_SET EXERCISE_: Starting from the line containing "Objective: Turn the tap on", write out the rest of the entries exactly, through the final line, including nothing else.

_SOURCE RECORDS_:
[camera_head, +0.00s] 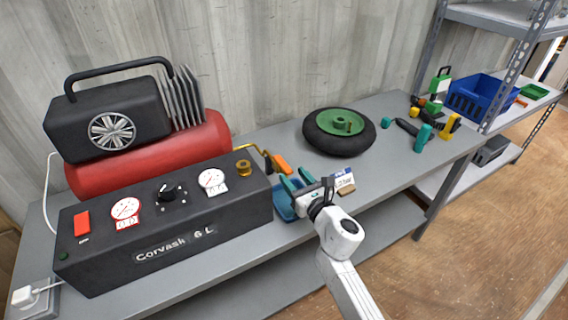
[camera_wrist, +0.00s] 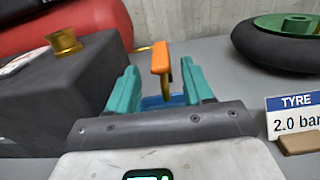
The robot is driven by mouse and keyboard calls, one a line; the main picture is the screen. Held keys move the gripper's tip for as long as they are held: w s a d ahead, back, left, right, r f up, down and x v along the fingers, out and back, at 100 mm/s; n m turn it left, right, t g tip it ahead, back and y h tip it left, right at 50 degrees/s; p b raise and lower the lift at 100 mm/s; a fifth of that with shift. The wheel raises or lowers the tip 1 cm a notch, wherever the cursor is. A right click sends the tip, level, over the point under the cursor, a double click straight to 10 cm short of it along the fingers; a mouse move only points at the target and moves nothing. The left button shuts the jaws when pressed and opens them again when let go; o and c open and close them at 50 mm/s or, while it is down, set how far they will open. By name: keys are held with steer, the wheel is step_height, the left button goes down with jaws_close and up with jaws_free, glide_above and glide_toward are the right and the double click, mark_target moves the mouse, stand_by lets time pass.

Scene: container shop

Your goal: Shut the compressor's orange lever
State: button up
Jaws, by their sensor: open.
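The compressor (camera_head: 165,223) is a black box with gauges, a red tank (camera_head: 150,155) and a black motor behind it. Its orange lever (camera_head: 283,164) sits by a brass pipe (camera_head: 250,148) at the box's right end. In the wrist view the orange lever (camera_wrist: 160,58) shows end-on, above a brass piece. My gripper (camera_head: 297,180) is open with teal fingers, just in front of the lever. In the wrist view my gripper (camera_wrist: 162,82) has one finger on each side of the lever in the picture, with gaps. I cannot tell whether the lever lies between the fingertips or just beyond them.
A blue tray (camera_head: 283,208) lies below my gripper, partly hidden. A card reading "TYRE 2.0 bar" (camera_wrist: 294,117) stands close on the right. A tyre with a green hub (camera_head: 340,133) lies behind. Clamps (camera_head: 422,137) and a blue crate (camera_head: 474,98) are further right.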

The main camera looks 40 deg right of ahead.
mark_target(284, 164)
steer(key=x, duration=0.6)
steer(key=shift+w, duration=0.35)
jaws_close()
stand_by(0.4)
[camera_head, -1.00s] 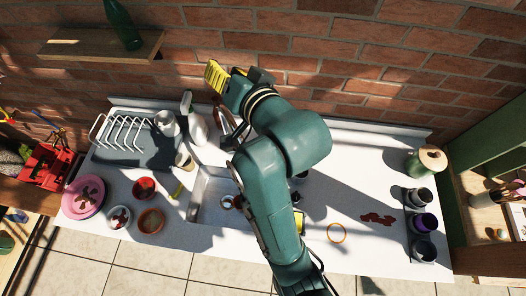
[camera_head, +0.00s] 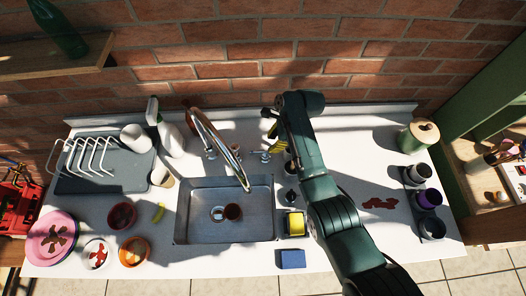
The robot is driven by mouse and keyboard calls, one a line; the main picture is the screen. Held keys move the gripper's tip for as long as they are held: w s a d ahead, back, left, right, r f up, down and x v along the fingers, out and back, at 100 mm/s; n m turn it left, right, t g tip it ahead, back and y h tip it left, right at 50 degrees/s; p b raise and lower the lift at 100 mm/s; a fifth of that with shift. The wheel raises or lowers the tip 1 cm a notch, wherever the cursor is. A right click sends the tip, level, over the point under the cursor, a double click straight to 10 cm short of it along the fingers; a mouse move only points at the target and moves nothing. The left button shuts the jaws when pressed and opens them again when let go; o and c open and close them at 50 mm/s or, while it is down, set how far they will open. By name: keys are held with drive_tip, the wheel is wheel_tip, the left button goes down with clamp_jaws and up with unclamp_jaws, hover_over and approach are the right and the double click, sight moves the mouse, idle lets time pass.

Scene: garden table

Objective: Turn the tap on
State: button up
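The tap has a tall, curved, shiny spout (camera_head: 222,148) that arches over the left part of the back edge and ends above the sink (camera_head: 226,236). A small tap handle (camera_head: 262,155) stands at the back rim right of the spout, and another handle (camera_head: 210,153) stands by the spout's base. My gripper (camera_head: 271,127), dark with yellow parts, is behind and slightly above the right handle in the picture. Its fingers are small and partly hidden by my arm, so whether they touch anything or are open does not show. No water stream is visible.
A spray bottle (camera_head: 170,138) and dish rack (camera_head: 110,165) stand left. Dark jars (camera_head: 428,199) stand far right. The brick wall is close behind.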

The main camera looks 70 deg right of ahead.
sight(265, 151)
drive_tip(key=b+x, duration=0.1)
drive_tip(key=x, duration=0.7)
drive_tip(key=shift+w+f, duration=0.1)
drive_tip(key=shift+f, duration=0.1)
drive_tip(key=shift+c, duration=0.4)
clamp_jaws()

_FINISHED EXERCISE_:
Objective: Turn the tap on
State: button up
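The tap has a tall, curved, shiny spout (camera_head: 222,148) that arches over the left part of the back edge and ends above the sink (camera_head: 226,236). A small tap handle (camera_head: 262,155) stands at the back rim right of the spout, and another handle (camera_head: 210,153) stands by the spout's base. My gripper (camera_head: 271,127), dark with yellow parts, is behind and slightly above the right handle in the picture. Its fingers are small and partly hidden by my arm, so whether they touch anything or are open does not show. No water stream is visible.
A spray bottle (camera_head: 170,138) and dish rack (camera_head: 110,165) stand left. Dark jars (camera_head: 428,199) stand far right. The brick wall is close behind.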

The main camera looks 70 deg right of ahead.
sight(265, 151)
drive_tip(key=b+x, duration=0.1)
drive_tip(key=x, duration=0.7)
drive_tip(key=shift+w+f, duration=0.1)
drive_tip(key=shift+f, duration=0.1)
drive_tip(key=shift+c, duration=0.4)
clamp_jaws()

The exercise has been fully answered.